Пора, однако, вернуться к нашему старому знакомому – графу д’Антрегу, которого мы оставили вскоре после его освобождения из-под ареста в Милане. Очутившись на свободе, граф сразу же принялся за привычное ремесло – в Лондон, Вену, Неаполь, Санкт-Петербург опять потекли донесения, полученные от его тайных осведомителей. В январе 1798 г. один из агентов д’Антрега вступил в переговоры с неким Ваннеле, который с того времени стал поддерживать регулярную переписку со своим новым нанимателем.

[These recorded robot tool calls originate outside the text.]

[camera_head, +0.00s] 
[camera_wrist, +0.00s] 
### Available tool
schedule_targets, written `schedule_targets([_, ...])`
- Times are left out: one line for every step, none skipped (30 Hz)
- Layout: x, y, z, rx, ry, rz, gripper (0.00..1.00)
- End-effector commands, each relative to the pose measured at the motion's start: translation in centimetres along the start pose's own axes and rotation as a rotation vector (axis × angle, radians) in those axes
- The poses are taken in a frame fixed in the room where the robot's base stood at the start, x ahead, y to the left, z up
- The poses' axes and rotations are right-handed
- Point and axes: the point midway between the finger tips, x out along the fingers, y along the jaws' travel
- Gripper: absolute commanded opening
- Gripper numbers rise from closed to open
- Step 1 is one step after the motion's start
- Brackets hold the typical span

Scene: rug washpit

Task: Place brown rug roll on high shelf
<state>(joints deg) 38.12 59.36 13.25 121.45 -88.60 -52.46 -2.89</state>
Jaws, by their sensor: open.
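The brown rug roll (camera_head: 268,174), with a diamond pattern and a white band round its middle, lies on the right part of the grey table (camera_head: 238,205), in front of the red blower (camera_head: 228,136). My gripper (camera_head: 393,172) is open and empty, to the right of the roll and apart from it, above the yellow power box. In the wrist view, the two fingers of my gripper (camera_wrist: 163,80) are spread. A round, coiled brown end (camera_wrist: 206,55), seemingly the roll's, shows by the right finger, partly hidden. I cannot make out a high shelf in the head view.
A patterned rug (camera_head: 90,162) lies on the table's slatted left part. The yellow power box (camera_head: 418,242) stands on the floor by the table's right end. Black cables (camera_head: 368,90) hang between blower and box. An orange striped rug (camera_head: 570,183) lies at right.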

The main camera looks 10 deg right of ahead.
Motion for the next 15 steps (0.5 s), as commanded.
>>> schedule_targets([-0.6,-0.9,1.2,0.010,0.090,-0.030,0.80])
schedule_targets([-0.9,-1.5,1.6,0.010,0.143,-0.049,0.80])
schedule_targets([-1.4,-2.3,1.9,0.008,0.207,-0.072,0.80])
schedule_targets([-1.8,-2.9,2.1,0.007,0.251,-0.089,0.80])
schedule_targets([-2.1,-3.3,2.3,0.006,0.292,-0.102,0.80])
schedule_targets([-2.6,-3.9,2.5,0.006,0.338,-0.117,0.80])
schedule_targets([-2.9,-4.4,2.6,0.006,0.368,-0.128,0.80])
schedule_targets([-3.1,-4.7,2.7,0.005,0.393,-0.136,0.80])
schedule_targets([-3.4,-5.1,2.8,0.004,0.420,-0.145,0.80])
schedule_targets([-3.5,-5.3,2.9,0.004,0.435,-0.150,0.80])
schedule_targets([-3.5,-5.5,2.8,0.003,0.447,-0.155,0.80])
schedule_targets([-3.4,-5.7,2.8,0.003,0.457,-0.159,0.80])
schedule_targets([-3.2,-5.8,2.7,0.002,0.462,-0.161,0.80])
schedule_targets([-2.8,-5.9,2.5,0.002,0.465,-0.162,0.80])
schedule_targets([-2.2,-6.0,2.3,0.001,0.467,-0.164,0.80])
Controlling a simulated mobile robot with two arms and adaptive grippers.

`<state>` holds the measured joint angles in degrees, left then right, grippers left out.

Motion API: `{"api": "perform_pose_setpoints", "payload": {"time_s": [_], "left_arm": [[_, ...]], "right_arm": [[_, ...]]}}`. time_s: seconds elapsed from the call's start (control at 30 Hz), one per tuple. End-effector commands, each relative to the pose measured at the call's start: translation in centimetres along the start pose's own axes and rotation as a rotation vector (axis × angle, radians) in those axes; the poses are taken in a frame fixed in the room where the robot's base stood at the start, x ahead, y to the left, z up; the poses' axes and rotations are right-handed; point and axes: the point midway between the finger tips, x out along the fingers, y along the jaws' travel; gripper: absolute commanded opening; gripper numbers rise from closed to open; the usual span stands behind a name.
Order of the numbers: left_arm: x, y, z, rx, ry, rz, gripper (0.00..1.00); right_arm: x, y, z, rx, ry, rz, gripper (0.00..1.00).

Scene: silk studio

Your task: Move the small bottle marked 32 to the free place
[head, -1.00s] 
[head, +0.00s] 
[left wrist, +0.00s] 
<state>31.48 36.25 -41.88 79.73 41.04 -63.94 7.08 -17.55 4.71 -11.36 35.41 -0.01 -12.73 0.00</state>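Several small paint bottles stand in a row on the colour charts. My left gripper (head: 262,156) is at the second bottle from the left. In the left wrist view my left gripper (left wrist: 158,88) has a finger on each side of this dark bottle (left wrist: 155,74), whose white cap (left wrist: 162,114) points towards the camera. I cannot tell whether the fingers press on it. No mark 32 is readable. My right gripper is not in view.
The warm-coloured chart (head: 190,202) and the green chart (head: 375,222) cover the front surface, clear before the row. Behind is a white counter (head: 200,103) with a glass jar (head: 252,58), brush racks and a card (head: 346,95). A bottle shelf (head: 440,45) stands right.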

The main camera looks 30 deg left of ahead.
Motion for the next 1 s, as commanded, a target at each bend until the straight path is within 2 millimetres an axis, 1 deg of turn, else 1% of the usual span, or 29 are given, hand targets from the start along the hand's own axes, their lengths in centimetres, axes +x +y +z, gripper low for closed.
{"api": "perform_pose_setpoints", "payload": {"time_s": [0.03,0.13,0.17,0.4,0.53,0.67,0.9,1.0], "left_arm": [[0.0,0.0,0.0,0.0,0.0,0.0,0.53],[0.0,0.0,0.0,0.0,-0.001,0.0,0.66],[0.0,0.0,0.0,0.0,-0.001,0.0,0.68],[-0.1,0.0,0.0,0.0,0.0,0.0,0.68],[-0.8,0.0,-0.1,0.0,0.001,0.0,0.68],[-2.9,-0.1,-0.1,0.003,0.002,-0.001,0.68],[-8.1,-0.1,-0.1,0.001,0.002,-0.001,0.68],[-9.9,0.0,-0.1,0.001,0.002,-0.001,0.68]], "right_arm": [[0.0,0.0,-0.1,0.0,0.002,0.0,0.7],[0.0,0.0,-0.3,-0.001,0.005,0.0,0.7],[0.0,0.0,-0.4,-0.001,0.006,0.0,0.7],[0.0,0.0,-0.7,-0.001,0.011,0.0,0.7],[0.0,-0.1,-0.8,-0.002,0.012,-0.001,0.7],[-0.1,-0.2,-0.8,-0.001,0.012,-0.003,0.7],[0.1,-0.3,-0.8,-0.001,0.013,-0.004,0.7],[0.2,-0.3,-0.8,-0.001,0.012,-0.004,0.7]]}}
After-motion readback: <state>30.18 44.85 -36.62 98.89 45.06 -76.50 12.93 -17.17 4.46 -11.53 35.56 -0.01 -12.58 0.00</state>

В этих письмах содержались подробные сведения о планах и намерениях Директории в последние два года ее существования (1798–1799). Ваннеле пересылал д’Антрегу копии инструкций французских послов, донесений дипломатов, поступавших в Париж, возможно, впрочем, являвшихся фальшивкой (торговля государственными секретами не обходится без обмана). Находясь на службе в министерстве иностранных дел, а позже – в министерстве финансов, Ваннеле сообщает о ряде своих служебных командировок в Швейцарию, в Эльзас. Достаточно ли всего этого для раскрытия подлинного имени шпиона? Ведь «Ваннеле» – почти наверняка – конспиративное прозвище. Пока что поиски французских историков в архивах не привели к установлению фамилии корреспондента графа д’Антрега.

Однако, оказывается, есть другое средство для выяснения подлинной фамилии «Ваннеле». Сначала он сообщает, что является комиссаром государственного казначейства, потом, – что в 1799 г. состоял членом Административного совета расчетной кассы – крупного банковского учреждения, впоследствии преобразованного во французский банк. Следовательно, нужно обратиться к спискам высших должностных лиц этих учреждений за 1799 г. (они печатались в ежегодном «Национальном альманахе») и найти там фамилию, которая бы стояла в обоих этих списках. Однако совершенно одинаковых фамилий нет. Есть две, очень похожие, отличающиеся лишь одной буквой – Desrez и Desprez. Выясняется, что это разные люди. О Desrez известно мало, напротив – Desprez – крупный финансист, карьера которого хорошо прослеживается. («Ваннеле» тоже утверждает о себе, что он очень богат.) Некоторые французские историки склонны считать «Ваннеле», как и некоторых других агентов д’Антрега, плодом воображения ловкого графа. С помощью таких вымышленных персонажей он, возможно, пытался придать больший вес сведениям, которые добывал из самых различных, иногда заведомо недостоверных источников.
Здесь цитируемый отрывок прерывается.